• Records shown:
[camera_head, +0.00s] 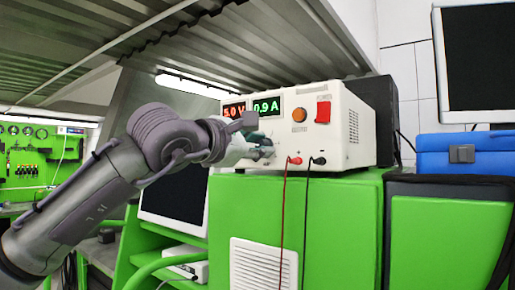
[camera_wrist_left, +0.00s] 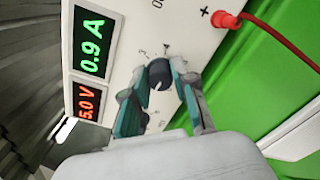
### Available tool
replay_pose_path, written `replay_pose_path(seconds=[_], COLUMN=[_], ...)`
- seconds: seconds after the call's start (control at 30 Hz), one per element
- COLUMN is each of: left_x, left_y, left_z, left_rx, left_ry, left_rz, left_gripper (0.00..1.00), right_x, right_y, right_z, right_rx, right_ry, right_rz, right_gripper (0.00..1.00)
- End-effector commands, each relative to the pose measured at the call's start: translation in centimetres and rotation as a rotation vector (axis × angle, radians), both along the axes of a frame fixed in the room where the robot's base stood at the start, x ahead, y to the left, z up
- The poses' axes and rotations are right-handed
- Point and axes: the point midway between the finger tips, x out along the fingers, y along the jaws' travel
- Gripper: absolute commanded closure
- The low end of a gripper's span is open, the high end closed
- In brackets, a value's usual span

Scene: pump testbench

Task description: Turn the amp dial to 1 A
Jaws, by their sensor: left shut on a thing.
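The power supply (camera_head: 340,108) is a white box on a green cabinet. Its red display reads 5.0 V and its green display (camera_head: 266,106) reads 0.9 A. In the left wrist view the green display (camera_wrist_left: 92,42) also reads 0.9 A. The amp dial (camera_wrist_left: 159,74) is a dark round knob with a light pointer mark. My left gripper (camera_wrist_left: 163,80) is shut on the dial, one finger on each side of it. In the head view my left gripper (camera_head: 262,150) is at the lower front panel and hides the dial. My right gripper is not in view.
Red (camera_head: 286,195) and black (camera_head: 305,200) cables hang from the front sockets. An orange button (camera_head: 299,115) and a red switch (camera_head: 323,111) are higher on the panel. A blue case (camera_head: 440,157) stands at the right.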

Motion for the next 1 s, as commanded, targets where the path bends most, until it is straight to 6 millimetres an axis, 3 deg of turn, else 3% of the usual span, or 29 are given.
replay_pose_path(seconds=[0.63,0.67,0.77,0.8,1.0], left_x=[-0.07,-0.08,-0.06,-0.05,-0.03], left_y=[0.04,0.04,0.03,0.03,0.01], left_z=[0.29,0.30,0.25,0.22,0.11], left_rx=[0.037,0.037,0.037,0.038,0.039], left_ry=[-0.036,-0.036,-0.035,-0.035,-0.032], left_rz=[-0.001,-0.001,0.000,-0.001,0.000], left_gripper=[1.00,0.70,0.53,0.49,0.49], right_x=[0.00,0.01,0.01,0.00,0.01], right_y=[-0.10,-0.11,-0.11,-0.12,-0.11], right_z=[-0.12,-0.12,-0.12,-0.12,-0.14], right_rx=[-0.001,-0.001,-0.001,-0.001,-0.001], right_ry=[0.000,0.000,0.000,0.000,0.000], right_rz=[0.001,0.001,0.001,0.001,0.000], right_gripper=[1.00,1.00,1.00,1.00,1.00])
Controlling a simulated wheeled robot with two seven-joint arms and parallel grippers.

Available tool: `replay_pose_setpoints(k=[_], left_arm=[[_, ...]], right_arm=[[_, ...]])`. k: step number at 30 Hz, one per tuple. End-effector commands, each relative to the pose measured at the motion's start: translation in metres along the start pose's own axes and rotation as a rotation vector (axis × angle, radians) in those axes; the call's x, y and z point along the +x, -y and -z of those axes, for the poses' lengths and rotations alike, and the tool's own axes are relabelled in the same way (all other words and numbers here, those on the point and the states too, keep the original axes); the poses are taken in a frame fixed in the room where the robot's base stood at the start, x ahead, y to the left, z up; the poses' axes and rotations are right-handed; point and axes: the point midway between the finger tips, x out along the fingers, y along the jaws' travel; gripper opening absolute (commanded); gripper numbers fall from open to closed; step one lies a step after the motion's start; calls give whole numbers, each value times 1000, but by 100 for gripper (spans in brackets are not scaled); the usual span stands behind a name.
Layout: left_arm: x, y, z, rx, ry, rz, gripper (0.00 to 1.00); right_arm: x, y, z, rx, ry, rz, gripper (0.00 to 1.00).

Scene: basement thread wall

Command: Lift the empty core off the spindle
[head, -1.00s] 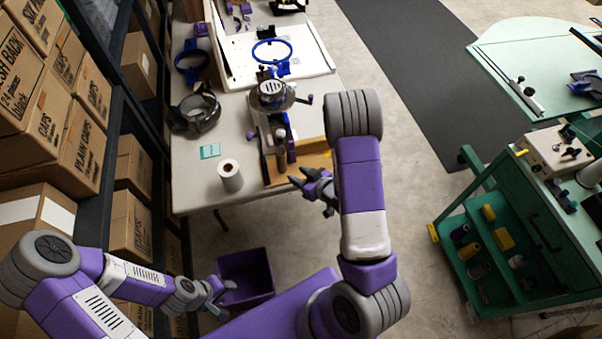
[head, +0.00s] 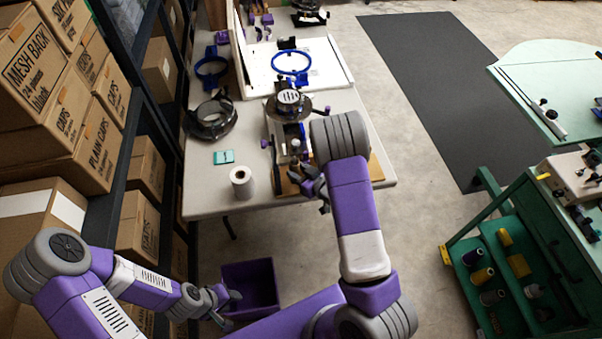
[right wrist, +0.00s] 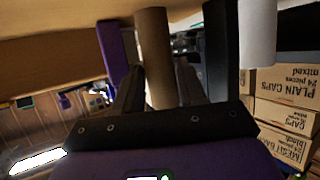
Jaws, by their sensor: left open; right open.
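The empty core (right wrist: 154,50) is a plain brown cardboard tube in the right wrist view. My right gripper (right wrist: 160,85) is open, with one dark finger on each side of the core; I cannot tell whether either finger touches it. In the head view my right gripper (head: 312,184) is at the near edge of the table, by the wooden board (head: 376,168). The core and spindle are hard to pick out there, partly behind my gripper and arm. My left gripper (head: 229,300) is open and empty, low down beside the purple bin (head: 262,283).
A white roll (head: 241,181) stands left of my right gripper and also shows in the right wrist view (right wrist: 258,30). A purple post (right wrist: 112,50) and a black post (right wrist: 217,60) flank the core. A teal pad (head: 223,157) lies on the table (head: 205,187).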

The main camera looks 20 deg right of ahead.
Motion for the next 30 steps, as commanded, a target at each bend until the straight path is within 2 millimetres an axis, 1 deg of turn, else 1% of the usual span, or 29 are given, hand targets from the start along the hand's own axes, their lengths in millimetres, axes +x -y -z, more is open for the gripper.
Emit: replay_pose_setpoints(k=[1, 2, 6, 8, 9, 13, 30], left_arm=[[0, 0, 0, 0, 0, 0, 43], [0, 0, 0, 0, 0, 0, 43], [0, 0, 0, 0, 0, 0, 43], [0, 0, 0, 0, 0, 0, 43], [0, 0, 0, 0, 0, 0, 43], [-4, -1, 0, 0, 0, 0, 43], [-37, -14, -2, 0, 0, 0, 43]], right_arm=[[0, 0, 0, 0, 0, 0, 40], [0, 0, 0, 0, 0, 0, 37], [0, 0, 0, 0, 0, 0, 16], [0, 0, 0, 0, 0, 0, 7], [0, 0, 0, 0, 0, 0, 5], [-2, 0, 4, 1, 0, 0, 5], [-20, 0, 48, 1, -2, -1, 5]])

• Challenge:
What is the number of lines in the listing that include the word "Scene"? Give that number and nothing else.

• Final result:
2